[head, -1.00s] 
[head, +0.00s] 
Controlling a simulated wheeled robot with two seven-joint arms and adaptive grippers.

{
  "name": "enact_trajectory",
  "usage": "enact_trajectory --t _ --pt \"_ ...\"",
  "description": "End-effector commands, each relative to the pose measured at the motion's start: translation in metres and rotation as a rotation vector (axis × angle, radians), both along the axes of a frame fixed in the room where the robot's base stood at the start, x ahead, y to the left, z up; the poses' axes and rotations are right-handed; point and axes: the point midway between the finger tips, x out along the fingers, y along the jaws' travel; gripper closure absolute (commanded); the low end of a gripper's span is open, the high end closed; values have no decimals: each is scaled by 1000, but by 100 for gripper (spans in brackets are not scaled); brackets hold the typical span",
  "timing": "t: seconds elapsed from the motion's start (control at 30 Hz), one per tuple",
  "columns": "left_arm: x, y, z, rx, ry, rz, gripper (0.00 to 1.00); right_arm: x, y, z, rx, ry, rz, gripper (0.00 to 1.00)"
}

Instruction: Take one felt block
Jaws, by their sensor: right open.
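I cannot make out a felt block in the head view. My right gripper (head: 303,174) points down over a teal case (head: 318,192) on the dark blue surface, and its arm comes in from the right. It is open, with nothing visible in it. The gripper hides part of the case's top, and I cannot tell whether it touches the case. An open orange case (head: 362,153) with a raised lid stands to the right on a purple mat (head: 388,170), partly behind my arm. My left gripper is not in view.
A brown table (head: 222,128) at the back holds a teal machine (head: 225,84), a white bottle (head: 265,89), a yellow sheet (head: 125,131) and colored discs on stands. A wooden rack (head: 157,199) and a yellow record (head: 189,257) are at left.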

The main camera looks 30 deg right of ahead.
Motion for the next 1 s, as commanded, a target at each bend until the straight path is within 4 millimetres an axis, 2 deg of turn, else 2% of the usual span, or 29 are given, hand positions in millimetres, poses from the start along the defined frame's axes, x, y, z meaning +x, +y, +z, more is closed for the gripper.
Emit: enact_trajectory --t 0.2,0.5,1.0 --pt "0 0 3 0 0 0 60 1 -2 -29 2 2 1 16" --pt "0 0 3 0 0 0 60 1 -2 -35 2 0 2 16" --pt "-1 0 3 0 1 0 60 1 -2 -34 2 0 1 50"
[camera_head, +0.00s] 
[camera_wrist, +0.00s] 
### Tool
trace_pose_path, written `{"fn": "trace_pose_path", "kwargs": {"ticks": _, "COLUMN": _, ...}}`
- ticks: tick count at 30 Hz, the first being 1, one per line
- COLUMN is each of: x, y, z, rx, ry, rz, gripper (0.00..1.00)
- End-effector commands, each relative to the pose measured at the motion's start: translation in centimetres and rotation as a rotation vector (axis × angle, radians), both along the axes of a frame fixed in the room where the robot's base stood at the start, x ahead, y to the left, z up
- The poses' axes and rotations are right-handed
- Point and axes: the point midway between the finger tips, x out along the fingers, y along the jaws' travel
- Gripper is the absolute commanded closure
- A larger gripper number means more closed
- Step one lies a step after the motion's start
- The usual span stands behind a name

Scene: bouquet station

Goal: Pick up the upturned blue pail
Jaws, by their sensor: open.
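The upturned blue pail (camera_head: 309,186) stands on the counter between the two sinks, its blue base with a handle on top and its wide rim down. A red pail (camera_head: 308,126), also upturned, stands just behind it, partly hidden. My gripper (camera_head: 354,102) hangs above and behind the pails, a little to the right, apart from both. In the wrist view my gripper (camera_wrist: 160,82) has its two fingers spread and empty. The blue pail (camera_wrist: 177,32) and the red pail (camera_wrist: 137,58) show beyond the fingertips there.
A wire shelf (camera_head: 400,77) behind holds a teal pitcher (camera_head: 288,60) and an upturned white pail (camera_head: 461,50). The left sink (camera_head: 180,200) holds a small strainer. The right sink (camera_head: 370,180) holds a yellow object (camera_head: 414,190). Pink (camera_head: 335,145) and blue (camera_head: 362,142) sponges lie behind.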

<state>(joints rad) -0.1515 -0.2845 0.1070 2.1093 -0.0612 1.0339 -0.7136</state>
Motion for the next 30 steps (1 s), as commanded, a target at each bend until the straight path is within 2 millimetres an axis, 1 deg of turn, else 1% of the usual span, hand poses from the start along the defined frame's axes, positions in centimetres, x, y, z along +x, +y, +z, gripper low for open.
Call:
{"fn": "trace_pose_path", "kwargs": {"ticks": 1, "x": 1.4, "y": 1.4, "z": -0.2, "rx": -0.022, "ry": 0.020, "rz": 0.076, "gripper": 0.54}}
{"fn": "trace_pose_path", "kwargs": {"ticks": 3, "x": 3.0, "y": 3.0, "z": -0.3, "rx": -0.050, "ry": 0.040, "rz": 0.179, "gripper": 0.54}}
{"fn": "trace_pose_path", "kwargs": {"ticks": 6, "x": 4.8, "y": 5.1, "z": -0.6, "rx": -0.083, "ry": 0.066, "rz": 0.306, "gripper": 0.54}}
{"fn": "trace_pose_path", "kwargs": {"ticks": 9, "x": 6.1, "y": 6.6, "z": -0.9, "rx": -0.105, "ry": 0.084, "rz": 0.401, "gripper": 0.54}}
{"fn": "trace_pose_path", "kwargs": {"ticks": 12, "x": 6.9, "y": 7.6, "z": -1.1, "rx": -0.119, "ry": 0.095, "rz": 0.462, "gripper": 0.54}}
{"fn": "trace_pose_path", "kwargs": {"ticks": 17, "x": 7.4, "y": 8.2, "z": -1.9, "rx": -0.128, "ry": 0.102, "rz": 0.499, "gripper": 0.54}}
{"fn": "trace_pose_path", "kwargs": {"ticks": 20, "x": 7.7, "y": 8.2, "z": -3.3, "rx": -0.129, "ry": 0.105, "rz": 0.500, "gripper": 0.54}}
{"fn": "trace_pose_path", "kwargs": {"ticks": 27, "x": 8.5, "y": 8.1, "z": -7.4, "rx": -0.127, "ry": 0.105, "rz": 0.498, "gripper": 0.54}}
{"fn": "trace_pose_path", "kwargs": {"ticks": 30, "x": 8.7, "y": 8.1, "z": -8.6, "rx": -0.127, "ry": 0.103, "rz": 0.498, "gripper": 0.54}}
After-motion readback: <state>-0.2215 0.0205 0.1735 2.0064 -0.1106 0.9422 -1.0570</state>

## REQUEST
Repeat every line of the data, exactly and in full.

## EXERCISE RESPONSE
[head, -1.00s] 
[head, +0.00s] 
Controlling a simulated wheeled robot with two seven-joint arms and adaptive grippers.

{
  "name": "enact_trajectory",
  "usage": "enact_trajectory --t _ --pt \"_ ...\"",
  "description": "End-effector commands, each relative to the pose measured at the motion's start: translation in metres and rotation as a rotation vector (axis × angle, radians), both along the axes of a frame fixed in the room where the robot's base stood at the start, x ahead, y to the left, z up; the poses' axes and rotations are right-handed; point and axes: the point midway between the finger tips, x out along the fingers, y along the jaws' travel; gripper closure absolute (commanded); the low end of a gripper's span is open, the high end closed; values have no decimals: each is scaled by 1000, but by 100 for gripper (spans in brackets are not scaled); brackets hold the typical span",
  "timing": "t: seconds elapsed from the motion's start (control at 30 Hz), one per tuple",
  "columns": "left_arm: x, y, z, rx, ry, rz, gripper (0.00 to 1.00); right_arm: x, y, z, rx, ry, rz, gripper (0.00 to 1.00)"
}

Instruction: Take one felt block
Jaws, by their sensor: right open.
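I cannot make out a felt block in the head view. My right gripper (head: 303,174) points down over a teal case (head: 318,192) on the dark blue surface, and its arm comes in from the right. It is open, with nothing visible in it. The gripper hides part of the case's top, and I cannot tell whether it touches the case. An open orange case (head: 362,153) with a raised lid stands to the right on a purple mat (head: 388,170), partly behind my arm. My left gripper is not in view.
A brown table (head: 222,128) at the back holds a teal machine (head: 225,84), a white bottle (head: 265,89), a yellow sheet (head: 125,131) and colored discs on stands. A wooden rack (head: 157,199) and a yellow record (head: 189,257) are at left.

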The main camera looks 30 deg right of ahead.
Motion for the next 1 s, as commanded, a target at each bend until the straight path is within 4 millimetres an axis, 2 deg of turn, else 2% of the usual span, or 29 are given, hand positions in millimetres, poses from the start along the defined frame's axes, x, y, z meaning +x, +y, +z, more is closed for the gripper.
Emit: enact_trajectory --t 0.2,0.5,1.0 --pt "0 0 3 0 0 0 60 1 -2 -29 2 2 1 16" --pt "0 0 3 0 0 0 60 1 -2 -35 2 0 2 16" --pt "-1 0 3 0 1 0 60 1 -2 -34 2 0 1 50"
[camera_head, +0.00s] 
[camera_wrist, +0.00s] 
### Tool
trace_pose_path, written `{"fn": "trace_pose_path", "kwargs": {"ticks": _, "COLUMN": _, ...}}`
- ticks: tick count at 30 Hz, the first being 1, one per line
- COLUMN is each of: x, y, z, rx, ry, rz, gripper (0.00..1.00)
- End-effector commands, each relative to the pose measured at the motion's start: translation in centimetres and rotation as a rotation vector (axis × angle, radians), both along the axes of a frame fixed in the room where the robot's base stood at the start, x ahead, y to the left, z up
- The poses' axes and rotations are right-handed
- Point and axes: the point midway between the finger tips, x out along the fingers, y along the jaws' travel
- Gripper is the absolute commanded closure
- A larger gripper number means more closed
- Step one lies a step after the motion's start
- The usual span stands behind a name

Scene: bouquet station

Goal: Pick up the upturned blue pail
Jaws, by their sensor: open.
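The upturned blue pail (camera_head: 309,186) stands on the counter between the two sinks, its blue base with a handle on top and its wide rim down. A red pail (camera_head: 308,126), also upturned, stands just behind it, partly hidden. My gripper (camera_head: 354,102) hangs above and behind the pails, a little to the right, apart from both. In the wrist view my gripper (camera_wrist: 160,82) has its two fingers spread and empty. The blue pail (camera_wrist: 177,32) and the red pail (camera_wrist: 137,58) show beyond the fingertips there.
A wire shelf (camera_head: 400,77) behind holds a teal pitcher (camera_head: 288,60) and an upturned white pail (camera_head: 461,50). The left sink (camera_head: 180,200) holds a small strainer. The right sink (camera_head: 370,180) holds a yellow object (camera_head: 414,190). Pink (camera_head: 335,145) and blue (camera_head: 362,142) sponges lie behind.

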<state>(joints rad) -0.1515 -0.2845 0.1070 2.1093 -0.0612 1.0339 -0.7136</state>
Motion for the next 30 steps (1 s), as commanded, a target at each bend until the straight path is within 2 millimetres an axis, 1 deg of turn, else 1% of the usual span, hand poses from the start along the defined frame's axes, positions in centimetres, x, y, z along +x, +y, +z, gripper low for open.
Call:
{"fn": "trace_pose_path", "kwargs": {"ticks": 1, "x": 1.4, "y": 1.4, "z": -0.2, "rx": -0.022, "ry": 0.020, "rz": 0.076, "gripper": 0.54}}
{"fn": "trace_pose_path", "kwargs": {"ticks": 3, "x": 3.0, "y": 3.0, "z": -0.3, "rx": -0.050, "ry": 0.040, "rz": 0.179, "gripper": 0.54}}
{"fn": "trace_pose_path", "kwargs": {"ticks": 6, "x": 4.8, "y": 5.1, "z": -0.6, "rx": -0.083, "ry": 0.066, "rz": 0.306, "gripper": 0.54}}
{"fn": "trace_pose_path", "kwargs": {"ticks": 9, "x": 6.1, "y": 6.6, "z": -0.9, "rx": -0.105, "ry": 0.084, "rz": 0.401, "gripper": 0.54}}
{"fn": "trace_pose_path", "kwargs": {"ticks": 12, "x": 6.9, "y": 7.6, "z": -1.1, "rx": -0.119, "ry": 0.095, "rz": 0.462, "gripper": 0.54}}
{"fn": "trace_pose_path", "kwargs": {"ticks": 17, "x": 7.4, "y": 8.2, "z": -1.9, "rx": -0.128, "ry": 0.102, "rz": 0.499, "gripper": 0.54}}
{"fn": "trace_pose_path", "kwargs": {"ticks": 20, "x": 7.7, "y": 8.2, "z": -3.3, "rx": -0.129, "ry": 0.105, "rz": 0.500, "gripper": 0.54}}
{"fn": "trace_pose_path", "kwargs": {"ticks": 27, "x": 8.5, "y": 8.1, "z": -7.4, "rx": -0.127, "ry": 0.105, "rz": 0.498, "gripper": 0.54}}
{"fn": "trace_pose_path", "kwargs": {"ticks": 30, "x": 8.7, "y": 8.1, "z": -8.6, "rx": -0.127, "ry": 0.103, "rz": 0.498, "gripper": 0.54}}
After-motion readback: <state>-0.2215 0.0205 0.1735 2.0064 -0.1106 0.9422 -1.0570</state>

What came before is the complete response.